Nama “Dugderan” merupakan tiruan suara letusan, yaitu “dug.” Bunyi ini berasal dari bedug yang ditabuh saat akan menjalankan salat magrib. Sementara “deran” berasal dari suara petasan atau warga setempat menyebutnya sebagai mercon yang memeriahkan acara ini melalui suara-suara bising.

Promosi Jalur Mudik Pantura Jawa Makin Adem Berkat Trembesi

Tradisi ini telah diadakan sejak 1882 pada masa Semarang dipimpin Bupati R.M. Tumenggung Ario Purbaningrat. Perayaan yang telah diadakan sejak zaman kolonial Belanda ini dipusatkan di kawasan Masjid Agung Semarang atau Masjid Besar Semarang (Masjid Kauman) yang berada di Kota Lama Semarang, dekat Pasar Johar.

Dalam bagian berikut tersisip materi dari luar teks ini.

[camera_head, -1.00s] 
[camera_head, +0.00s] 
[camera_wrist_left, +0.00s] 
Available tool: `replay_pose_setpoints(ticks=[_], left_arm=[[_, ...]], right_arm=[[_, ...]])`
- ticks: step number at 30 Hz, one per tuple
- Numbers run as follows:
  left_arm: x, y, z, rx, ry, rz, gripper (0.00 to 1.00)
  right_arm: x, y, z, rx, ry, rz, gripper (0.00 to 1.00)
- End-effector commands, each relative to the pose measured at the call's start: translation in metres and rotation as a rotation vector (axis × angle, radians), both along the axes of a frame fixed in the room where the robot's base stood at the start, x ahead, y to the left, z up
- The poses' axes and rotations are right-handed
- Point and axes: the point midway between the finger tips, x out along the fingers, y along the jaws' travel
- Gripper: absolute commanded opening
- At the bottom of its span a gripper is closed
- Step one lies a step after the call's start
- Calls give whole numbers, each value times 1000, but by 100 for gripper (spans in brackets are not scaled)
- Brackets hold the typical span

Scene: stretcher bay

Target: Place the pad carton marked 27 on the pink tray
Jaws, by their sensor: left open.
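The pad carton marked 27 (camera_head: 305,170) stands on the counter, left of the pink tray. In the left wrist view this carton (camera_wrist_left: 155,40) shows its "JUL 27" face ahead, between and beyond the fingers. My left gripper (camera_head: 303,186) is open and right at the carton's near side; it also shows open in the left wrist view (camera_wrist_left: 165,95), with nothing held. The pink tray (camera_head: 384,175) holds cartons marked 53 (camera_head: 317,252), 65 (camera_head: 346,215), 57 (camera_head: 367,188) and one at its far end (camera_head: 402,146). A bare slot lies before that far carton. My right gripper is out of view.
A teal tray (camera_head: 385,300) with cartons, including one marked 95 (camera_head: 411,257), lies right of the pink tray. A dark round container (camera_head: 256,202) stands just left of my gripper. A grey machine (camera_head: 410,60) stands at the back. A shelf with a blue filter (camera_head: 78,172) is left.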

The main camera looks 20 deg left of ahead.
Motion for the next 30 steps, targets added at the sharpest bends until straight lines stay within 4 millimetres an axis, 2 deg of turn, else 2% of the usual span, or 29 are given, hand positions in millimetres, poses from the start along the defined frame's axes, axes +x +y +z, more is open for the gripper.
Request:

Baca juga: Bajong Banyu, Tradisi Perang Air Saat Padusan di Magelang

Warak Ngendog

Perayaan tradisi Dugderan di Semarang dalam bentuk pasar malam ini sangat meriah. Di sana banyak dijumpai pedagang yang menjual berbagai macam produk, dari makanan hingga kerajinan. Salah satu produk yang paling ikonis di festival ini adalah produk mainan bernama “Warak Ngendog” yang merupakan mainan anak-anak dalam wujud hewan.

Mainan ini dulunya terbuat dari gabus tanaman mangrove dan bentuknya sudut lurus. Namun seiring berjalannya waktu, warak ngendok ini dibuat dengan material beragam. Secara filosofi, kata “warak” berasal dari Bahasa Jawa yang bermakna kambing. Namun ada pendapat lain yang mengartikan “warak” dari Bahasa Arab yang berarti suci. Selain itu juga ada interpretasi bahwa “warak” adalah gambaran seekor naga

Sedangkan Ngendog berarti bertelur, sehingga jika diartikan secara keseluruhan, “Warak Ngendog” berarti hasil pahala yang didapatkan seseorang setelah menjalani proses suci selama bulan Ramadhan dan nantinya di akhir bulan suci yang disimbolkan dalam perayaan Hari Raya Idulfitri, akan menerima pahala.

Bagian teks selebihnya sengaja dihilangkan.